WHAT TO DO: Output exactly the span of lines that begins at the line containing "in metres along" and ends at the line containing "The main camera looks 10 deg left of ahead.", both lines included.

TASK INPUTS:

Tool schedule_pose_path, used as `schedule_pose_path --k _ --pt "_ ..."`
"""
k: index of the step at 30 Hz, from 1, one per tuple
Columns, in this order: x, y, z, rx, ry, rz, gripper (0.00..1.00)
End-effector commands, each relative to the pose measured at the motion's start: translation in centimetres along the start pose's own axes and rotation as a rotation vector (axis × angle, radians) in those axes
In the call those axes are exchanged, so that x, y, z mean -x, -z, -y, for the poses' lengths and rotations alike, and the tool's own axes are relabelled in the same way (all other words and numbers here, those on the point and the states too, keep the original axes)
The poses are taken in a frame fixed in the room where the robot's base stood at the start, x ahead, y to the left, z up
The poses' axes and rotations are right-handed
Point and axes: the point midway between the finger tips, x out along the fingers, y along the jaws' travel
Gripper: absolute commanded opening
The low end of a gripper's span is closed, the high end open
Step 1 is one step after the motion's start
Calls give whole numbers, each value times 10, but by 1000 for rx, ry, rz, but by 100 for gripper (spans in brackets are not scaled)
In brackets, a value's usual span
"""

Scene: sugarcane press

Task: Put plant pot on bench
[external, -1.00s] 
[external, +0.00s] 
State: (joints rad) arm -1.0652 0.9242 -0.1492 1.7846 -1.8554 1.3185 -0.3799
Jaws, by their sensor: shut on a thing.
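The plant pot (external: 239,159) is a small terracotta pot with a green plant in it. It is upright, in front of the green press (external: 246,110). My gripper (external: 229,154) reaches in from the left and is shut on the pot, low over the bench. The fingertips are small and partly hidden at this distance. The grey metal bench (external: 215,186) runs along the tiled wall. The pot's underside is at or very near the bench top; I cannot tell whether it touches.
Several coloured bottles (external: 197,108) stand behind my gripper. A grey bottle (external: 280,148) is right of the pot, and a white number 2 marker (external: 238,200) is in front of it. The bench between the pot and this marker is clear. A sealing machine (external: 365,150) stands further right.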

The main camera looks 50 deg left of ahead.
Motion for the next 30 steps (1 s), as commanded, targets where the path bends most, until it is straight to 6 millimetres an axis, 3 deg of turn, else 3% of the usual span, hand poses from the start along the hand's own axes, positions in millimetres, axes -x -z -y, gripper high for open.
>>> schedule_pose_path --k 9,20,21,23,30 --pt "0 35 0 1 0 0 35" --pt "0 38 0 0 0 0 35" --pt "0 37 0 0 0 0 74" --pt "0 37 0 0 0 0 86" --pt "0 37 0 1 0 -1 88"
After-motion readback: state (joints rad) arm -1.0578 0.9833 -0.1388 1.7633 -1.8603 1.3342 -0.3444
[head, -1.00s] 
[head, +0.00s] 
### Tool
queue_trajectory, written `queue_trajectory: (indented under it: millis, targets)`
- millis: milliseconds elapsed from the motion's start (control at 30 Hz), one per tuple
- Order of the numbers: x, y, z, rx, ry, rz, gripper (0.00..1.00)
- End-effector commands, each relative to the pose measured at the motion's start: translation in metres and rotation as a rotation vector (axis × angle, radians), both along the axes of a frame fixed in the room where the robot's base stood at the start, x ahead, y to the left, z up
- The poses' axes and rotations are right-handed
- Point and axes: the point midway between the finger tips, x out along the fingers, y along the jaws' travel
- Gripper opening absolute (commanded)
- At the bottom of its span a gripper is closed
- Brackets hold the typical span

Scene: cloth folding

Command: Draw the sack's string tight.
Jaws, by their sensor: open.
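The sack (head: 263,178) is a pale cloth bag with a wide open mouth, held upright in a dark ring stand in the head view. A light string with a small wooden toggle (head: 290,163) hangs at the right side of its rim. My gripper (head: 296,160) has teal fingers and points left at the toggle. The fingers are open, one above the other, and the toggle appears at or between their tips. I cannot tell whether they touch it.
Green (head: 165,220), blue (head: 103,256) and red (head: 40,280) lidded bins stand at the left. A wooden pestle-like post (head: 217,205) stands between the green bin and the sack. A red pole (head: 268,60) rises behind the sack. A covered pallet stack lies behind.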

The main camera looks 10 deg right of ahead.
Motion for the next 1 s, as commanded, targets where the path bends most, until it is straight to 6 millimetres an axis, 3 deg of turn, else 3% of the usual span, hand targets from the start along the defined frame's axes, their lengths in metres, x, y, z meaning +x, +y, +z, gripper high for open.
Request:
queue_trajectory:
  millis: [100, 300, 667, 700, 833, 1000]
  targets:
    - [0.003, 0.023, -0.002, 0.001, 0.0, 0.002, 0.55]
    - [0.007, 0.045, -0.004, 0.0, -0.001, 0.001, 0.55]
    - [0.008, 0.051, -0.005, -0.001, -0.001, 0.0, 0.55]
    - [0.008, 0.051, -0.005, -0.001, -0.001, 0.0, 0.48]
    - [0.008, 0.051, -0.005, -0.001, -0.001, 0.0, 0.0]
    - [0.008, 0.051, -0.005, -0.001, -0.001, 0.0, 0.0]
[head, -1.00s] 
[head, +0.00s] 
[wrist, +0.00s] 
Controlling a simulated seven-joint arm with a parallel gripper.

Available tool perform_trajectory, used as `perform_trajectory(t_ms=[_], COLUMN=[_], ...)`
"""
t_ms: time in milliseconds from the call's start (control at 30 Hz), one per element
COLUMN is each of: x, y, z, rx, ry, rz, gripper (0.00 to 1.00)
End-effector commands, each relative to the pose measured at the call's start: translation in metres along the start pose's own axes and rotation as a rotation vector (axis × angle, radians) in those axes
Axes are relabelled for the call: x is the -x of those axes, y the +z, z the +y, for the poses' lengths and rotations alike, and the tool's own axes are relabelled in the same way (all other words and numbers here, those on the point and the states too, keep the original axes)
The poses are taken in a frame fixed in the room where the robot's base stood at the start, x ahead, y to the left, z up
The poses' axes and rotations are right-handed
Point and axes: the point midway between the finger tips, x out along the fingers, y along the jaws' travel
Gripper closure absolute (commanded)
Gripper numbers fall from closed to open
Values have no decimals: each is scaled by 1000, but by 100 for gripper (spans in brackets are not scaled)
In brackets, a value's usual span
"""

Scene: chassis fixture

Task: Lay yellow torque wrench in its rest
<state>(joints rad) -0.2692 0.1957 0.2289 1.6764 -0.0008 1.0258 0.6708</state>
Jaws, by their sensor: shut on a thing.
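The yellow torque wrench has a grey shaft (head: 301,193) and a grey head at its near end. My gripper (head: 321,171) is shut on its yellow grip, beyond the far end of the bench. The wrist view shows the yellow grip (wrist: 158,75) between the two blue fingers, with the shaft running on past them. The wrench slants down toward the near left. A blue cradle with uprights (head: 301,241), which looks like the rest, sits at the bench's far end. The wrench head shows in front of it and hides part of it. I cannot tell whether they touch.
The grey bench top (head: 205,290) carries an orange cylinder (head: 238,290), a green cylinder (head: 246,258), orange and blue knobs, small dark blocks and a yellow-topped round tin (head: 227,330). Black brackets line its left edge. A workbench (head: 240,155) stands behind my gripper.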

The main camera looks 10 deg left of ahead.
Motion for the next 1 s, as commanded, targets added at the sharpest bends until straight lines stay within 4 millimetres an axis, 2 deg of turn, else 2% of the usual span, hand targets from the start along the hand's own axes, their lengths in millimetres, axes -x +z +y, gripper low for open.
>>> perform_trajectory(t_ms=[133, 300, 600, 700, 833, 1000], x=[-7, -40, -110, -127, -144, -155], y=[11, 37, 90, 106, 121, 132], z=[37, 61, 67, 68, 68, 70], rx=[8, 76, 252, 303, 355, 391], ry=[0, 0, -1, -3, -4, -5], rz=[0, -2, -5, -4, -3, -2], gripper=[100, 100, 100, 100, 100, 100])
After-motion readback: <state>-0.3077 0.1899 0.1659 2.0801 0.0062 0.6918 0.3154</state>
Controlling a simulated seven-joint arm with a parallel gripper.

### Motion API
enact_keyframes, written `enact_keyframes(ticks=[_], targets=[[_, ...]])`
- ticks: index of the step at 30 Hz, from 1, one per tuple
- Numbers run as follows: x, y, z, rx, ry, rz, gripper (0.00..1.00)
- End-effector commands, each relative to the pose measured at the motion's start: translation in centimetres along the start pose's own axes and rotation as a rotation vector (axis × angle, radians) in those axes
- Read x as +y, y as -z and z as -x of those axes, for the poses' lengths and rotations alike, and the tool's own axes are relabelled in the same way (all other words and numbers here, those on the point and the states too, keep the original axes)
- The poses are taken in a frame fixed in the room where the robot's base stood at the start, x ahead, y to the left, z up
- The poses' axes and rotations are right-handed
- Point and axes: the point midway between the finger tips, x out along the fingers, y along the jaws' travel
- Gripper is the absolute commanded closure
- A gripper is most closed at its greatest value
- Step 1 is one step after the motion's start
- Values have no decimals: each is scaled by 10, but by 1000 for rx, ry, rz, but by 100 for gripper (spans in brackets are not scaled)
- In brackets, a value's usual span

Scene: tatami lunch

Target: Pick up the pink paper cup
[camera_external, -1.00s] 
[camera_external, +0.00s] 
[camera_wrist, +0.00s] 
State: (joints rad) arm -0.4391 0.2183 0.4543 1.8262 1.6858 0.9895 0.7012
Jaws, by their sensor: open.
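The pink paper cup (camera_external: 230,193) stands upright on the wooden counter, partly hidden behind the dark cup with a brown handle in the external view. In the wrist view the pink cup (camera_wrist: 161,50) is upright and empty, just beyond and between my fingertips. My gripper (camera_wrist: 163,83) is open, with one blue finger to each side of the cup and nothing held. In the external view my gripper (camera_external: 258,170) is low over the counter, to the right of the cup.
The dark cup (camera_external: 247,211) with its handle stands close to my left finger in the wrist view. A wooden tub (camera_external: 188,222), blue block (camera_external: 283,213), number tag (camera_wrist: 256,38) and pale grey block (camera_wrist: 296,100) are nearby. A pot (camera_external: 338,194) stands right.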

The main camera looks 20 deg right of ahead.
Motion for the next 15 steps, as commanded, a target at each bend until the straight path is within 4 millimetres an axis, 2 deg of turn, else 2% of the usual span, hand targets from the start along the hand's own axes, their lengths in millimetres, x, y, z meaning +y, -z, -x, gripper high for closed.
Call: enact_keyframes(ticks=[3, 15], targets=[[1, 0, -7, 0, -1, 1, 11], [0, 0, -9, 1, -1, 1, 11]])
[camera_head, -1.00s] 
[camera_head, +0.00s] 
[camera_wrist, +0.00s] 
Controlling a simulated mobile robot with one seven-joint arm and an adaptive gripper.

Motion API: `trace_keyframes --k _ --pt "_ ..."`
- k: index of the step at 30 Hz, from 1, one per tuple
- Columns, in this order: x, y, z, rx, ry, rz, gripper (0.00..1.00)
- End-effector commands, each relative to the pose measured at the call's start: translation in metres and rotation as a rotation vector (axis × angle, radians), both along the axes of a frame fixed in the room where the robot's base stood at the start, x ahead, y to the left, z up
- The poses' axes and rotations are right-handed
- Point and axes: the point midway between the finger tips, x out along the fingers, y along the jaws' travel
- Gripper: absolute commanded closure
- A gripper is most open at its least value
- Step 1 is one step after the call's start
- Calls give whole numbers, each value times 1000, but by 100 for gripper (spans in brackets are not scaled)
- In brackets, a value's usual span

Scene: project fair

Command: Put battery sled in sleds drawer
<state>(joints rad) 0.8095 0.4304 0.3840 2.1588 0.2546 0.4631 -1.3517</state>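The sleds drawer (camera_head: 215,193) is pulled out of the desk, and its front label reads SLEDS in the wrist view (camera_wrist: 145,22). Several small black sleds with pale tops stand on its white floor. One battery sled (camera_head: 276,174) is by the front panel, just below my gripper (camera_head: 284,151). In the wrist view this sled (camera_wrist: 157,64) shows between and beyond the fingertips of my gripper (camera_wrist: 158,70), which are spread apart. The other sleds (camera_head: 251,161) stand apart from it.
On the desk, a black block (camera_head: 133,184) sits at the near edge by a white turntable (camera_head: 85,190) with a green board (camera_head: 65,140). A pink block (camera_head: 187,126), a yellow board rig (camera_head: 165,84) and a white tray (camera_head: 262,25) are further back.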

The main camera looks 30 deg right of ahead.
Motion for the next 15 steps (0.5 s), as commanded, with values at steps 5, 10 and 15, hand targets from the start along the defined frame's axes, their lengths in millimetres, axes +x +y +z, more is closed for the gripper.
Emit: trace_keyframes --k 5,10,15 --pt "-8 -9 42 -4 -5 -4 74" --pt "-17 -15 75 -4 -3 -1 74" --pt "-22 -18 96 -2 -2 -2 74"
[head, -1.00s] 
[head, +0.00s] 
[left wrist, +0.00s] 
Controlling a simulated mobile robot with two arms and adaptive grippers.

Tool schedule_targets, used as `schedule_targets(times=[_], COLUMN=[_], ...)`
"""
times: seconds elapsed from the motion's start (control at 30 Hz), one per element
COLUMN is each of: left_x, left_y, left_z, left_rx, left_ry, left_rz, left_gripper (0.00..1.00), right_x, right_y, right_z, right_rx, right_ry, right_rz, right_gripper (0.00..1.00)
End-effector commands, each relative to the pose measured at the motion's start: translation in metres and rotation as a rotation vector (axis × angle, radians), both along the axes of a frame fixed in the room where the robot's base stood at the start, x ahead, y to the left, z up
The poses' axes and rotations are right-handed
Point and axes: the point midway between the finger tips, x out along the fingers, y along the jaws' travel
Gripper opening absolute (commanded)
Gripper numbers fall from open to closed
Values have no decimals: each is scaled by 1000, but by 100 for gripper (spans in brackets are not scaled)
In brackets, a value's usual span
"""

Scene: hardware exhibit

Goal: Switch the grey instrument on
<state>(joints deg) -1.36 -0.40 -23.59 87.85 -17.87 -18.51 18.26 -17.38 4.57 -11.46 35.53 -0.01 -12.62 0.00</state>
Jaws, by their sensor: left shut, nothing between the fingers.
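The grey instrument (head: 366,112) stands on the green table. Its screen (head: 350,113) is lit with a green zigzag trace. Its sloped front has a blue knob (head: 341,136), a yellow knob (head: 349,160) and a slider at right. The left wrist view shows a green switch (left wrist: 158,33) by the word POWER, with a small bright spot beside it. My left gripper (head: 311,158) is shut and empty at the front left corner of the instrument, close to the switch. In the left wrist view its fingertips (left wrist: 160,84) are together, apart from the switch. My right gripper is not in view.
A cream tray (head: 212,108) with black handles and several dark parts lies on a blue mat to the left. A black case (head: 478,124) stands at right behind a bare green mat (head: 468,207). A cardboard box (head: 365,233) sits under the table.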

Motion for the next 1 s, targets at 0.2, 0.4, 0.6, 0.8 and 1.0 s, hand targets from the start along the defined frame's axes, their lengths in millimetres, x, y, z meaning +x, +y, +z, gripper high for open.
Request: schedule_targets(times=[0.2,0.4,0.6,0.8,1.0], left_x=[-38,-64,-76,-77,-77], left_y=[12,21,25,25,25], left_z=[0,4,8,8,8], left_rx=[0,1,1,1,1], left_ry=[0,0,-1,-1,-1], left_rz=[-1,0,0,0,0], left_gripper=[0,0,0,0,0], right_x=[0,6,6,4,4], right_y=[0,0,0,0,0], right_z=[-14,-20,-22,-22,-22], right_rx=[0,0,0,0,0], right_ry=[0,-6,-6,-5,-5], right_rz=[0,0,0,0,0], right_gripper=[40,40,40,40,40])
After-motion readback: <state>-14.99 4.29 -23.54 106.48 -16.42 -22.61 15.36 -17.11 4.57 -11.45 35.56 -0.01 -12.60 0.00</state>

RESULT OF THE TASK:
End-effector commands, each relative to the pose measured at the call's start: translation in metres along the start pose's own axes and rotation as a rotation vector (axis × angle, radians) in those axes
Axes are relabelled for the call: x is the -x of those axes, y the +z, z the +y, for the poses' lengths and rotations alike, and the tool's own axes are relabelled in the same way (all other words and numbers here, those on the point and the states too, keep the original axes)
The poses are taken in a frame fixed in the room where the robot's base stood at the start, x ahead, y to the left, z up
The poses' axes and rotations are right-handed
Point and axes: the point midway between the finger tips, x out along the fingers, y along the jaws' travel
Gripper closure absolute (commanded)
Gripper numbers fall from closed to open
Values have no decimals: each is scaled by 1000, but by 100 for gripper (spans in brackets are not scaled)
In brackets, a value's usual span
"""

Scene: chassis fixture

Task: Lay yellow torque wrench in its rest
<state>(joints rad) -0.2692 0.1957 0.2289 1.6764 -0.0008 1.0258 0.6708</state>
Jaws, by their sensor: shut on a thing.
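The yellow torque wrench has a grey shaft (head: 301,193) and a grey head at its near end. My gripper (head: 321,171) is shut on its yellow grip, beyond the far end of the bench. The wrist view shows the yellow grip (wrist: 158,75) between the two blue fingers, with the shaft running on past them. The wrench slants down toward the near left. A blue cradle with uprights (head: 301,241), which looks like the rest, sits at the bench's far end. The wrench head shows in front of it and hides part of it. I cannot tell whether they touch.
The grey bench top (head: 205,290) carries an orange cylinder (head: 238,290), a green cylinder (head: 246,258), orange and blue knobs, small dark blocks and a yellow-topped round tin (head: 227,330). Black brackets line its left edge. A workbench (head: 240,155) stands behind my gripper.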

The main camera looks 10 deg left of ahead.

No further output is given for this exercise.